Parker Royal, Derek, editor. Visualizing Jewish Narrative: Essays on Jewish Comics and Graphic Novels. Purdue University Press, 2016.

Derek Parker Royal’s edited collection Visualizing Jewish Narrative demonstrates that enduring questions can be found at the intersection of Jewish identity and the world of comics—the industry, the cultural phenomenon, and the field of academic inquiry.

Parker Royal articulates the goals of the collection, which 1) “offers a useful introduction to Jewish comics and the criticism surrounding them;” 2) demonstrates “the rich potential of this ever-growing field;” and 3) argues that “the history and the significance of Jewish narrative is more than mere words on a page” (10). The collection’s goals are ambitious, offering a focus that “is broad and inclusive, reflecting the diversity found in the medium” (8)—and, I would argue, the ethnoracial landscape of what it means to be Jewish(-American).

Perspectives on the Israel-Palestine Conflict

Four chapters of the collection broach the topic of the Israeli-Palestinian conflict.
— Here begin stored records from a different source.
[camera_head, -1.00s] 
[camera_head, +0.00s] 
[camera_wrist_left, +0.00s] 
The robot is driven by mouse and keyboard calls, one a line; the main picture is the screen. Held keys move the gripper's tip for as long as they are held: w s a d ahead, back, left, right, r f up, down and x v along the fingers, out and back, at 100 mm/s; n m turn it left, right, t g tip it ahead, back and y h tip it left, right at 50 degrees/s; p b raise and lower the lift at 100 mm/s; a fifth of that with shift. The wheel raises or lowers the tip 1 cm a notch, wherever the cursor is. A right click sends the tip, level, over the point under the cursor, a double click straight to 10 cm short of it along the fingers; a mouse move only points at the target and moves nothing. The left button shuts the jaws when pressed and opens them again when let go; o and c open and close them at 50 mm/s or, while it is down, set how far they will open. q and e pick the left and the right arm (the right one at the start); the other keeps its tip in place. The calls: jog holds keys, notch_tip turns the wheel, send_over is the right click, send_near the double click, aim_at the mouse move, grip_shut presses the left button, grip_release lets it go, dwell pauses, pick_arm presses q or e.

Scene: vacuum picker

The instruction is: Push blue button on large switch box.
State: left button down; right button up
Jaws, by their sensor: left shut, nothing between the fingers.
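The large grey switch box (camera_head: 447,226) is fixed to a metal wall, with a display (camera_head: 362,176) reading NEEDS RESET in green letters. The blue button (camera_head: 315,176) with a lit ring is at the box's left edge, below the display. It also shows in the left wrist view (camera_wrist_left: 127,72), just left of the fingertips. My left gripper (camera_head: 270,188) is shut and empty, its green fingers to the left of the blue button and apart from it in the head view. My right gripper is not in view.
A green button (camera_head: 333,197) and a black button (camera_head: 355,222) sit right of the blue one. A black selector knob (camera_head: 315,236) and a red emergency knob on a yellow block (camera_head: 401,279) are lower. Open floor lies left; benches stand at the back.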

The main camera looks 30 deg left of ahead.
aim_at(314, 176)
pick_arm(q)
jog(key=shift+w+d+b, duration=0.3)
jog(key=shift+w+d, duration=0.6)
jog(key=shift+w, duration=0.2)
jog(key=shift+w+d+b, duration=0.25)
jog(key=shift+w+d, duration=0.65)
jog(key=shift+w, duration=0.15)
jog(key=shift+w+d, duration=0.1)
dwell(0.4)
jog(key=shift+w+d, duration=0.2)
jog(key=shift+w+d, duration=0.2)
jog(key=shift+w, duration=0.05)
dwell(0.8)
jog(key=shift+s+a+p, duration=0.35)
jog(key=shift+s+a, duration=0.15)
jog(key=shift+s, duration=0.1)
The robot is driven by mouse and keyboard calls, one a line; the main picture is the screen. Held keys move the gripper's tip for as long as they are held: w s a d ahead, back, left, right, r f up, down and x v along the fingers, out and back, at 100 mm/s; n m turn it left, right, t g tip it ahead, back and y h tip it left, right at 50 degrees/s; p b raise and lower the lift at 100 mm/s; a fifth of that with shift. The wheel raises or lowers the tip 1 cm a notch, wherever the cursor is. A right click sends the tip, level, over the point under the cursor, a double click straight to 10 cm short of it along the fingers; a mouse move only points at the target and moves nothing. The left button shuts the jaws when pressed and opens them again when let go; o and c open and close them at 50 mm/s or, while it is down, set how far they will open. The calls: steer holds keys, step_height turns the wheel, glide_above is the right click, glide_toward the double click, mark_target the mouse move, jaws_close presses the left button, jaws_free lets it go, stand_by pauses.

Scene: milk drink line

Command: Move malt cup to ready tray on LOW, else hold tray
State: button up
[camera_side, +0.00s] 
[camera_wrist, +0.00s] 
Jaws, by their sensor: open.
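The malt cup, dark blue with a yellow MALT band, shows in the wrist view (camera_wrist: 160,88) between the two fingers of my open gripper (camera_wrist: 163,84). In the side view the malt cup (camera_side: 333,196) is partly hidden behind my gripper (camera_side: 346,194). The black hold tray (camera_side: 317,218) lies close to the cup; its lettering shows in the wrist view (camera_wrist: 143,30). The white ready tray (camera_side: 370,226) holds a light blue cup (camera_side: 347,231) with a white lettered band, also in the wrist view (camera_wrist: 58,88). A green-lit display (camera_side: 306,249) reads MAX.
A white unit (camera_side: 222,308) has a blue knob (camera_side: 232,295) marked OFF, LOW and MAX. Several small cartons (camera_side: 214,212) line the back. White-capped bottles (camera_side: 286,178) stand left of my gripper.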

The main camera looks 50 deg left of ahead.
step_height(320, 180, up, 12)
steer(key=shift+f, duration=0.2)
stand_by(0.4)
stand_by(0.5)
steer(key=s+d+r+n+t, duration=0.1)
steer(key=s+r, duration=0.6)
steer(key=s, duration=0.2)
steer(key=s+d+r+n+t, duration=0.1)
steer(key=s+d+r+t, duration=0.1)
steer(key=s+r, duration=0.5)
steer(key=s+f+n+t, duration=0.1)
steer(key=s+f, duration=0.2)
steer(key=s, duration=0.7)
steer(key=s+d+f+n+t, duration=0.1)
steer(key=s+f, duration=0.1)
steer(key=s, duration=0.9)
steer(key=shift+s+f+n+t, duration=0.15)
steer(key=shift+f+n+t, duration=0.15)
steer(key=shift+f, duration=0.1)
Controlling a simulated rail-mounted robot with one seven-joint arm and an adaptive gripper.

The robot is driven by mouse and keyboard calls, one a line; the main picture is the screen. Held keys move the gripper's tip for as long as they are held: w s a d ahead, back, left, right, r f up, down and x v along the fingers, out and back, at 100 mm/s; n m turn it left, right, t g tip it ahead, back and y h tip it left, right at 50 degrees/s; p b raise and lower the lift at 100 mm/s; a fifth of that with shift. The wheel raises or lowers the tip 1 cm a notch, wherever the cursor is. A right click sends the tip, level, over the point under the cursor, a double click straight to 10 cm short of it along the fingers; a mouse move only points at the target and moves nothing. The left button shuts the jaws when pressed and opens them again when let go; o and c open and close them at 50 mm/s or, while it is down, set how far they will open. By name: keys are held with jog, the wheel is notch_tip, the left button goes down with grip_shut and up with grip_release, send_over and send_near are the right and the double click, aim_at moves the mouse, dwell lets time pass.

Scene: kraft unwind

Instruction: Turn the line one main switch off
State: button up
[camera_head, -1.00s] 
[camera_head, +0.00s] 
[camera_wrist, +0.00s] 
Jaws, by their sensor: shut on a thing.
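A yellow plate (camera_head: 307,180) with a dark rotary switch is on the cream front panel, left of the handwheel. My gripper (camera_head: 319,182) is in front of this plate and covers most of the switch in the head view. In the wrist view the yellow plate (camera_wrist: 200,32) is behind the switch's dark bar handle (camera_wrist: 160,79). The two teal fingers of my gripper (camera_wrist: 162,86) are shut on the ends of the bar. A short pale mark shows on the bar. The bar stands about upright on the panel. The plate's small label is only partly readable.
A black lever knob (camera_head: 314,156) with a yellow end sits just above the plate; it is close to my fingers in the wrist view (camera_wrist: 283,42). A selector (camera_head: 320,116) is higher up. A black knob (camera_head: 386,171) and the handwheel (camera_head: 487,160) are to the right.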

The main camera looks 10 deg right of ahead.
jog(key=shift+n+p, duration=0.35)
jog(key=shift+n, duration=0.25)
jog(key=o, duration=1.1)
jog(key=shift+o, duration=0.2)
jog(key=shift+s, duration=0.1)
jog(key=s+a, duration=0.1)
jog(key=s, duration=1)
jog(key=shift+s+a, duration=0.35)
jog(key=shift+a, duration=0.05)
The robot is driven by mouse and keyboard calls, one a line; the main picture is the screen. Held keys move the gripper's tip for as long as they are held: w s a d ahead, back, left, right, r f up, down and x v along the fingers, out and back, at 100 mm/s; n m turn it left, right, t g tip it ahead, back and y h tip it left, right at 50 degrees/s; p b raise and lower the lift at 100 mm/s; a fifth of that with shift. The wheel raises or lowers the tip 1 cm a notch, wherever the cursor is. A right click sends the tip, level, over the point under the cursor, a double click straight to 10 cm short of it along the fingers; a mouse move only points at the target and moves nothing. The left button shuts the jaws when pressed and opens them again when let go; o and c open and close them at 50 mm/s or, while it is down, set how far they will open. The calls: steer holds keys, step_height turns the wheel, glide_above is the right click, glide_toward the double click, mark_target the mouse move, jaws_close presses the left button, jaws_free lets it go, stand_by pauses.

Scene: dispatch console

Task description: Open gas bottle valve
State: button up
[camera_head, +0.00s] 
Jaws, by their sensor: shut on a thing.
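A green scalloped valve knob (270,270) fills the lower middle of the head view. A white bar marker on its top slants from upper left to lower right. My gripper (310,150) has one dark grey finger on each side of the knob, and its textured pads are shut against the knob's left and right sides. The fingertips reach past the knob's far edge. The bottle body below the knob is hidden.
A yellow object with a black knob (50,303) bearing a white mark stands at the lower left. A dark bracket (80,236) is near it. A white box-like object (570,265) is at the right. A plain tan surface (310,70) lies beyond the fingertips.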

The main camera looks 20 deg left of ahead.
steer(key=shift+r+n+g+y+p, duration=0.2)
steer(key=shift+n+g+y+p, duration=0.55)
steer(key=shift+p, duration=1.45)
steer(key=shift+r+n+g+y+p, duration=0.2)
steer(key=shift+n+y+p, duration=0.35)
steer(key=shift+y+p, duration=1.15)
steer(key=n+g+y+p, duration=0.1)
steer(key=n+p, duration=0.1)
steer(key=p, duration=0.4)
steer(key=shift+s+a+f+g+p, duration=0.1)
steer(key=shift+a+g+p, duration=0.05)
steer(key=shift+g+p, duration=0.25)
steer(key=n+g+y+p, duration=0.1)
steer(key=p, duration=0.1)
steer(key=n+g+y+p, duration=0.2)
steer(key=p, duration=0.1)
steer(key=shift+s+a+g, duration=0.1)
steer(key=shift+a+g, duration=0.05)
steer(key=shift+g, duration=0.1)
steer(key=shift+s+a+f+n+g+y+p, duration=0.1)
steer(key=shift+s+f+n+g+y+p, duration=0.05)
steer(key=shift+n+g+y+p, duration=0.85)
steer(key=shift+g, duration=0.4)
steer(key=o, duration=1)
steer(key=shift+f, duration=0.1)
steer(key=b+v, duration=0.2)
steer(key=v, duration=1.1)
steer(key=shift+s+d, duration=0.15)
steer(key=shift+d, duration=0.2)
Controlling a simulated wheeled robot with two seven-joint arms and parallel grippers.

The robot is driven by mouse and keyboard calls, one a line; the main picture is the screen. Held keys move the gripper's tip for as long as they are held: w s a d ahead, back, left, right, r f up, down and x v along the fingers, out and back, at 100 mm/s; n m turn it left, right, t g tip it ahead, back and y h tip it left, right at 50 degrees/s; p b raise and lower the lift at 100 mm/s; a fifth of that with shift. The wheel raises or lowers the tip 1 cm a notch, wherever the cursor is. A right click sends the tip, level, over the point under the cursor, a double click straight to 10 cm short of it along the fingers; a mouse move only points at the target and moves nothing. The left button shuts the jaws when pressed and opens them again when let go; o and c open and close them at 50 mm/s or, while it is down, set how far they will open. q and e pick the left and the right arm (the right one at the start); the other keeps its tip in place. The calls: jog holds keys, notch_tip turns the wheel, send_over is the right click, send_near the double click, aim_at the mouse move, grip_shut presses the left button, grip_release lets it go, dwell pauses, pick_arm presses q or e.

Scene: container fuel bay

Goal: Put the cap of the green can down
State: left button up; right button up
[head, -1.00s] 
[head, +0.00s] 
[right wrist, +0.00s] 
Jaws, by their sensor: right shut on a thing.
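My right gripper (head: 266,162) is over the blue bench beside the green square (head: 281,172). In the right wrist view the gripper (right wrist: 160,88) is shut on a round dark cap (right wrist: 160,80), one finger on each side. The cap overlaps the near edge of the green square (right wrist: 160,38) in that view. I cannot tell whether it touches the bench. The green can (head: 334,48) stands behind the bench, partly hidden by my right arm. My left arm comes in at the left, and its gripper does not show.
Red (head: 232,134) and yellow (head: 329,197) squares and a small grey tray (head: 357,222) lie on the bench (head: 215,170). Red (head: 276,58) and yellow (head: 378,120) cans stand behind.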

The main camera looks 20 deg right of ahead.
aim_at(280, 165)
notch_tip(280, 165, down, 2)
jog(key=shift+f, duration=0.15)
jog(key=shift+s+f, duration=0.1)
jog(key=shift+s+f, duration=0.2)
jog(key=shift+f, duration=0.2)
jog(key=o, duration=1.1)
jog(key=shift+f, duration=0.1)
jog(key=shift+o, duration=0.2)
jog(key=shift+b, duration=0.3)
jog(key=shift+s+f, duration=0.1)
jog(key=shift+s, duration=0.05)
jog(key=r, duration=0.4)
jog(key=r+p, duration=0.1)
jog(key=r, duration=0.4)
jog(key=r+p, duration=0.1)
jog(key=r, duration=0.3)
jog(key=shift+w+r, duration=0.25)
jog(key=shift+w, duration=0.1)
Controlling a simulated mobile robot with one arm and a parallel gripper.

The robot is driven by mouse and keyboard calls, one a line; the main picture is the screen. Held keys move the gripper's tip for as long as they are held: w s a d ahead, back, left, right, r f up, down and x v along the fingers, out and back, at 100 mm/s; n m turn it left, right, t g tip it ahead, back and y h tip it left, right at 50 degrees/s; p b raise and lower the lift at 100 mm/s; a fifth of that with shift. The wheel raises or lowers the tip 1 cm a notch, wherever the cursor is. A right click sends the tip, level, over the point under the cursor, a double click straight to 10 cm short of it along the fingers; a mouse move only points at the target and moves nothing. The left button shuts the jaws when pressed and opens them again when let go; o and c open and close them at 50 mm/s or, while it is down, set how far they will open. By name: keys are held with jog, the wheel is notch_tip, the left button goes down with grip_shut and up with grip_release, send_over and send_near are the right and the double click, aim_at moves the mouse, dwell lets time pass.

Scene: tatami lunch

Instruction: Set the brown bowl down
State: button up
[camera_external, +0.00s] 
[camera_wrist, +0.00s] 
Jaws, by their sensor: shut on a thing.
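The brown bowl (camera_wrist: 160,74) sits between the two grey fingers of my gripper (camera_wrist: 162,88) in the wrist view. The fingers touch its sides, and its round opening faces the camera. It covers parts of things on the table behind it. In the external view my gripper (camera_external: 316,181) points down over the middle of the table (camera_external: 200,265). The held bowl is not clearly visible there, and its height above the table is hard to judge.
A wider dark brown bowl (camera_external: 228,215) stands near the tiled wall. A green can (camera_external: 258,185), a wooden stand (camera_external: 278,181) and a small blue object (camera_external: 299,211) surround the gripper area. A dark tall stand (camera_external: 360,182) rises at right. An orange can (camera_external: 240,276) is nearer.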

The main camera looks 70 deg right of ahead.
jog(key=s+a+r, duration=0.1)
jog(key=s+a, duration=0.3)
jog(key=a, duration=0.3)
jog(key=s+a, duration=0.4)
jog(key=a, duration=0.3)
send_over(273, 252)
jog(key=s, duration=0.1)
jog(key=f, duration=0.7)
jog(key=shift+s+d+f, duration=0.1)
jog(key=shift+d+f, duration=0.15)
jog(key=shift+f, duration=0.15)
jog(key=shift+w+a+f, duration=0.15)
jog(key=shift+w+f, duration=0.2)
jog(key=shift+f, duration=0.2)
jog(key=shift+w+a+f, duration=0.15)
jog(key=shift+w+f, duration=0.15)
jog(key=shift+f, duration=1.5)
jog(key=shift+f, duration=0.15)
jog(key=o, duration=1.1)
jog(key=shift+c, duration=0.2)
Collectively, these chapters paint a realistically overwhelming picture of the complexities of the conflict, no matter which perspective one may be taking. In a collection titled Visualizing Jewish Narrative, a reader might expect these perspectives to be sympathetic to Israel. Instead, the chapters present a collectively nuanced look at the conflict through works that either take a documentary-style approach or that engage an alternate reality.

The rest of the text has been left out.